A/B testing models
A/B tests route a configurable percentage of traffic to each sub-config so you can compare cost, latency, and quality in real production traffic.
Why A/B test?
- Changing models is high-stakes. Benchmarks don’t match your specific use case.
- Ensemble configs are especially tricky — aggregation behavior depends on your data distribution.
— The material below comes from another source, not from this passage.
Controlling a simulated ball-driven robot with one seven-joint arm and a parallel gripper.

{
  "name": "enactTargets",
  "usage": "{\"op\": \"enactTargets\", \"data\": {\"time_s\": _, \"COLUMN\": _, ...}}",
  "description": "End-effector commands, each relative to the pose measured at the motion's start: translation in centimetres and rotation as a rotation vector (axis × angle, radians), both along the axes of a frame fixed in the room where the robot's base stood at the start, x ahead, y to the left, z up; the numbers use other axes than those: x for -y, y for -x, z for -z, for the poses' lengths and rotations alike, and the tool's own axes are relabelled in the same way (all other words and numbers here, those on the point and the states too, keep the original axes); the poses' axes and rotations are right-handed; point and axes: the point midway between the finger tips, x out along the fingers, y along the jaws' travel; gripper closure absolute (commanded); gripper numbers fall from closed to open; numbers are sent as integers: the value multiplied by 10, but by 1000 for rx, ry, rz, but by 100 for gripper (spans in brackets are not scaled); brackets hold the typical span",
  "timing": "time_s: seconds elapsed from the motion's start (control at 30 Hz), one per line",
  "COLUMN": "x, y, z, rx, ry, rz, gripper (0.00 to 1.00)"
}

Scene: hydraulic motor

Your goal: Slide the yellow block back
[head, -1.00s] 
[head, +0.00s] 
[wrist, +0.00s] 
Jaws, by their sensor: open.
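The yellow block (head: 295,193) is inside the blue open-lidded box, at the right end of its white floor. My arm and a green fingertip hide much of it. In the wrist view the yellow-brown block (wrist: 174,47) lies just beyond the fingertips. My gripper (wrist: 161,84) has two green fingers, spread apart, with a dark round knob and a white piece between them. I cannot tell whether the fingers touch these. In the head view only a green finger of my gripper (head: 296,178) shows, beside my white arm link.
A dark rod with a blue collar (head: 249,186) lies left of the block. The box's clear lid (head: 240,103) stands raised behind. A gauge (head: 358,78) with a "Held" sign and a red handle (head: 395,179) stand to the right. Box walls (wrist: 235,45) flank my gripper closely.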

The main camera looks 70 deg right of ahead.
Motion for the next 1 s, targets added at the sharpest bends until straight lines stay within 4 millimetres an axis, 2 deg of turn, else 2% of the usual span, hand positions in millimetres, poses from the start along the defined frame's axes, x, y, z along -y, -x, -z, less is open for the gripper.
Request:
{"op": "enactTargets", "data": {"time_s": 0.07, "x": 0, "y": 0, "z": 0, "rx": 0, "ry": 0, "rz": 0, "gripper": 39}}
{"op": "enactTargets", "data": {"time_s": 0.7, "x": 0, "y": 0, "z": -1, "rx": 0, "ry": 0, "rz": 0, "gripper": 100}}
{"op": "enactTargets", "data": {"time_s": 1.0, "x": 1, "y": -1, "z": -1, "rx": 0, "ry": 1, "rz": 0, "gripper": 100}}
- Cost/latency claims from vendors rarely match your real numbers.
Create an A/B test
{
"strategy": "ab_test",
"variants": [
{ "weight": 80, "config": "@production" },
{ "weight": 20, "config": "@production-candidate" }
]
}
Call the wrapper config from your app:
client.chat.completions.create(
model="@experiment",
messages=[...],
)
Modelux logs which variant ran per request, so you can compare.
Read the results
Go to Analytics -> Compare variants. Modelux shows side-by-side:
- Request volume
- Mean cost per request
- p50 / p95 latency
- Error rate
If you tag requests with a quality signal from your app (e.g., user thumbs-up/down), the analytics can also compare quality metrics across variants.
Promote a variant
Once you’ve seen enough volume to be confident, promote the winner:
- Go to Simulations or the routing config’s versions view
- Select the variant
- Click Promote — Modelux atomically switches your traffic over
Replay before you A/B
If you want signal before sending real traffic, use the replay simulator: take the last 24h of requests and run them through the candidate config. You’ll see the cost/latency diff without risking production quality.